Analysis of 501 Queen: Why Are Trips Taking Longer?

Schedule changes for 501 Queen pending on June 23 are, in part, related to a growth in travel times. This article examines the evolution of the route’s operation and travel times over the past year.

There are a lot of charts in this post in part to show many aspects of the discussion and in part so that readers can refer to different parts of the route of interest. All charts are clickable to open a larger version.

Previous articles in this series are:

The growth in 501 Queen travel times from 2018 to 2019 is summarized in the following chart of monthly averages across the route westbound.

This prompted theories both by readers and by me about possible causes including:

  • Longer dwell times caused by new streetcars
  • Greater congestion caused by changes in traffic signal timing

The charts below, included in a previous article, compare average travel times by hour in each direction and show slightly longer averages for Flexitys compared to CLRVs. A valid question here is whether the CLRV times are artificially higher because they catch up to Flexitys and then travel at a lower speed than would otherwise happen. This is difficult to verify because there is already much bunching leaving Neville and Humber Loops, and “gap cars” (the first car in a parade) slows following vehicles regardless of which type it is. However, a detailed review of the headways in front of each type of car shows that in many cases Flexitys tend to be carrying wider gaps. This is not, however, consistently the case.

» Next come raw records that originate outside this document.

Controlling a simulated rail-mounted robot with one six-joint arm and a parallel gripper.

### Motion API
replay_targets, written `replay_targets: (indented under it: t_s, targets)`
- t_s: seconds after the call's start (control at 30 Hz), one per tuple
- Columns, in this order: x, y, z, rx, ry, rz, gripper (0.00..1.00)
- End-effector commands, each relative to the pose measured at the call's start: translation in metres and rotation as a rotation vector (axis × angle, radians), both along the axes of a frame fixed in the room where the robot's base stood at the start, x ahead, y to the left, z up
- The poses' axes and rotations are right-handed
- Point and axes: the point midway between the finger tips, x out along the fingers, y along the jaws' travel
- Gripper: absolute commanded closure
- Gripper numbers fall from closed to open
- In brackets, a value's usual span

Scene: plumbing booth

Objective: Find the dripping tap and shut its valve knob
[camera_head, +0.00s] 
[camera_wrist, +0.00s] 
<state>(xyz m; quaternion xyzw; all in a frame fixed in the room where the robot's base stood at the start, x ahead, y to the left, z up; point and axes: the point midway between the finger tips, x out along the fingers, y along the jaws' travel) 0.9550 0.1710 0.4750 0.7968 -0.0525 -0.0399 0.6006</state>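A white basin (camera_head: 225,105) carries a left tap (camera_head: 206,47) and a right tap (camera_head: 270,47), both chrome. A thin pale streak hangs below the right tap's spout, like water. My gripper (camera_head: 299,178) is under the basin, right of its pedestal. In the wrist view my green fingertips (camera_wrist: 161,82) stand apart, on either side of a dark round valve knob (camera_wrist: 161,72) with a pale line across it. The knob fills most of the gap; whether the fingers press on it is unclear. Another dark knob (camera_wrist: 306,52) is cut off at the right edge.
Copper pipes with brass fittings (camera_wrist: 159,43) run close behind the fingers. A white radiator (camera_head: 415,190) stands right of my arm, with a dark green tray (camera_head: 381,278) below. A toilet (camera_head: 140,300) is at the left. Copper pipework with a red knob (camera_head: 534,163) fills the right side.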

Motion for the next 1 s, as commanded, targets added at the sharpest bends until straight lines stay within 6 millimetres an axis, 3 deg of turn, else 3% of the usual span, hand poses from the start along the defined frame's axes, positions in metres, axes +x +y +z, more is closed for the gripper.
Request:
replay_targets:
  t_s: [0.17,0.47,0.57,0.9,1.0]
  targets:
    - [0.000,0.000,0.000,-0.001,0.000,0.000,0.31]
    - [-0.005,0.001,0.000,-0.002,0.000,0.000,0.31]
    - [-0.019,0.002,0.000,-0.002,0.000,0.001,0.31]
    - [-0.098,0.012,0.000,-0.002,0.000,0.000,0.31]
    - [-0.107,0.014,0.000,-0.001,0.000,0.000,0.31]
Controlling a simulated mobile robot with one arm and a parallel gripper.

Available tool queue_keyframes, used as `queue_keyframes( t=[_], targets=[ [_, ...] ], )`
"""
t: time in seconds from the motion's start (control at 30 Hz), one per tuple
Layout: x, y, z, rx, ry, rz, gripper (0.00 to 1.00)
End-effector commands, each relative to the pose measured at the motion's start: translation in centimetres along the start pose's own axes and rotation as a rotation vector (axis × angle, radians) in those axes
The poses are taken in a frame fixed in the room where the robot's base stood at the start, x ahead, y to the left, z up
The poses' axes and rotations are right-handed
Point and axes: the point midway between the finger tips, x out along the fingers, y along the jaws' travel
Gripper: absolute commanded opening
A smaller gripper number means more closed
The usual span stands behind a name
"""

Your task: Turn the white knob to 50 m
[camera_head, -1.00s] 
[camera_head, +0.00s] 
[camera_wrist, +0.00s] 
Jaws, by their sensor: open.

As to the concern about signal timing, a factor that affected the King Street Pilot for part of its run, this did not pan out for the route as a whole, but was a factor at one location. City staff advised that the only place that was changed was at the Queen/Lansdowne/Jameson intersection where work is underway, and transit signal priority has been shut off. Elsewhere, the signal timings were not modified.

A further question lies in a jump in travel times midway through April. Both the CLRV and Flexity travel times went up and also became more varied from day to day in weeks 3 and 4 of April. This implies some change affecting the route overall, not just one vehicle type. A review of detailed data showed:

  • The proportion of service provided by Flexitys did not change in the second half of April. Any effects due to their operating characteristics should be the same throughout the month.
  • An unknown activity between Sherbourne and Jarvis slowed traffic during the late morning hours of the last two weeks in April. Some other congested locations such as the Lansdowne/Jameson and Bay-to-York areas also worsened during this period.
  • The TTC instituted one of its periodic “no short turn” policies start in mid-April. While this makes the management statistics look good, the effect is to create larger gaps which, in turn, drive up average travel times as packs of cars follow each other and gaps are not filled.

Total trip times can be affected by extra dwell time at stops, by slower operating speeds, or by a combination of the two. In reviewing the data for April in both 2018 and 2019, I found that changes in speed were more marked than changes in dwell times.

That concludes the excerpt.